Dataset excerpt:
· · ·

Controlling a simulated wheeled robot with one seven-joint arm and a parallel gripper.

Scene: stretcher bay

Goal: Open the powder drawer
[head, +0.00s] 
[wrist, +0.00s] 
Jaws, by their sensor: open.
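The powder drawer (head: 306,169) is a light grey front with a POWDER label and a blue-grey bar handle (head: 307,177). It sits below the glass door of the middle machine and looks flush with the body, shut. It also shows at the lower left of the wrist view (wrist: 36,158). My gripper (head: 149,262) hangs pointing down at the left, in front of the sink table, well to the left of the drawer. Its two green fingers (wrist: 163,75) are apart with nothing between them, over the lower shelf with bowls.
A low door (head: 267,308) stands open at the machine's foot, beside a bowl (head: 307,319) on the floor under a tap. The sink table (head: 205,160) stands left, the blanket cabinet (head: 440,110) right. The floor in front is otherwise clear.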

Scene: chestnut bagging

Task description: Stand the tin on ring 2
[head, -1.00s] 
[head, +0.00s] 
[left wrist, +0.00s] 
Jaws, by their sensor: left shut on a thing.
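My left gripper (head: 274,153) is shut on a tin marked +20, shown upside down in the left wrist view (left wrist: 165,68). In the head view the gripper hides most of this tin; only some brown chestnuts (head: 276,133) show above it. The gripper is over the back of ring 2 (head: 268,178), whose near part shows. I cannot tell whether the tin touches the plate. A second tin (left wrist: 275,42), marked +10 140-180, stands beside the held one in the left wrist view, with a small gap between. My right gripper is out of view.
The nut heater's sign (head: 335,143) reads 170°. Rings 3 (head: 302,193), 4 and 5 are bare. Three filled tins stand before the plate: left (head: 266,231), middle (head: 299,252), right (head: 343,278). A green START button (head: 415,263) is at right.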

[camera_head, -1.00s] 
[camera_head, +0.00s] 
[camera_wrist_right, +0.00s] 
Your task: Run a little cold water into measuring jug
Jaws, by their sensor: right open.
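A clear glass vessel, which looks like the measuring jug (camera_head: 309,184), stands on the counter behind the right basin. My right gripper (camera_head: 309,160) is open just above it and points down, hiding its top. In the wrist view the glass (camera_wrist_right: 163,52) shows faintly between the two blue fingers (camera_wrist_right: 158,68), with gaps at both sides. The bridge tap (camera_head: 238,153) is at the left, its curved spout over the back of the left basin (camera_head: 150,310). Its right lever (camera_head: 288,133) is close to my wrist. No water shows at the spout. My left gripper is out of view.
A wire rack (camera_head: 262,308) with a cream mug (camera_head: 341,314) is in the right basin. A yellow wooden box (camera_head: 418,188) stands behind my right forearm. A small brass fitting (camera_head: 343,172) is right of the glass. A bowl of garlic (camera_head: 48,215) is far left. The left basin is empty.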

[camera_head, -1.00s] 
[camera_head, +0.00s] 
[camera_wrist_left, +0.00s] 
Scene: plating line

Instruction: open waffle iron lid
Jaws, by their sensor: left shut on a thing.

· · ·

▸ Exercise directions: Each line of the listing should be copied exactly.

▸ Full output:
Controlling a simulated wheeled robot with one seven-joint arm and a parallel gripper.

Scene: stretcher bay

Goal: Open the powder drawer
[head, +0.00s] 
[wrist, +0.00s] 
Jaws, by their sensor: open.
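The powder drawer (head: 306,169) is a light grey front with a POWDER label and a blue-grey bar handle (head: 307,177). It sits below the glass door of the middle machine and looks flush with the body, shut. It also shows at the lower left of the wrist view (wrist: 36,158). My gripper (head: 149,262) hangs pointing down at the left, in front of the sink table, well to the left of the drawer. Its two green fingers (wrist: 163,75) are apart with nothing between them, over the lower shelf with bowls.
A low door (head: 267,308) stands open at the machine's foot, beside a bowl (head: 307,319) on the floor under a tap. The sink table (head: 205,160) stands left, the blanket cabinet (head: 440,110) right. The floor in front is otherwise clear.

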Scene: chestnut bagging

Task description: Stand the tin on ring 2
[head, -1.00s] 
[head, +0.00s] 
[left wrist, +0.00s] 
Jaws, by their sensor: left shut on a thing.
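My left gripper (head: 274,153) is shut on a tin marked +20, shown upside down in the left wrist view (left wrist: 165,68). In the head view the gripper hides most of this tin; only some brown chestnuts (head: 276,133) show above it. The gripper is over the back of ring 2 (head: 268,178), whose near part shows. I cannot tell whether the tin touches the plate. A second tin (left wrist: 275,42), marked +10 140-180, stands beside the held one in the left wrist view, with a small gap between. My right gripper is out of view.
The nut heater's sign (head: 335,143) reads 170°. Rings 3 (head: 302,193), 4 and 5 are bare. Three filled tins stand before the plate: left (head: 266,231), middle (head: 299,252), right (head: 343,278). A green START button (head: 415,263) is at right.

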[camera_head, -1.00s] 
[camera_head, +0.00s] 
[camera_wrist_right, +0.00s] 
Your task: Run a little cold water into measuring jug
Jaws, by their sensor: right open.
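A clear glass vessel, which looks like the measuring jug (camera_head: 309,184), stands on the counter behind the right basin. My right gripper (camera_head: 309,160) is open just above it and points down, hiding its top. In the wrist view the glass (camera_wrist_right: 163,52) shows faintly between the two blue fingers (camera_wrist_right: 158,68), with gaps at both sides. The bridge tap (camera_head: 238,153) is at the left, its curved spout over the back of the left basin (camera_head: 150,310). Its right lever (camera_head: 288,133) is close to my wrist. No water shows at the spout. My left gripper is out of view.
A wire rack (camera_head: 262,308) with a cream mug (camera_head: 341,314) is in the right basin. A yellow wooden box (camera_head: 418,188) stands behind my right forearm. A small brass fitting (camera_head: 343,172) is right of the glass. A bowl of garlic (camera_head: 48,215) is far left. The left basin is empty.

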[camera_head, -1.00s] 
[camera_head, +0.00s] 
[camera_wrist_left, +0.00s] 
Scene: plating line

Instruction: open waffle iron lid
Jaws, by their sensor: left shut on a thing.

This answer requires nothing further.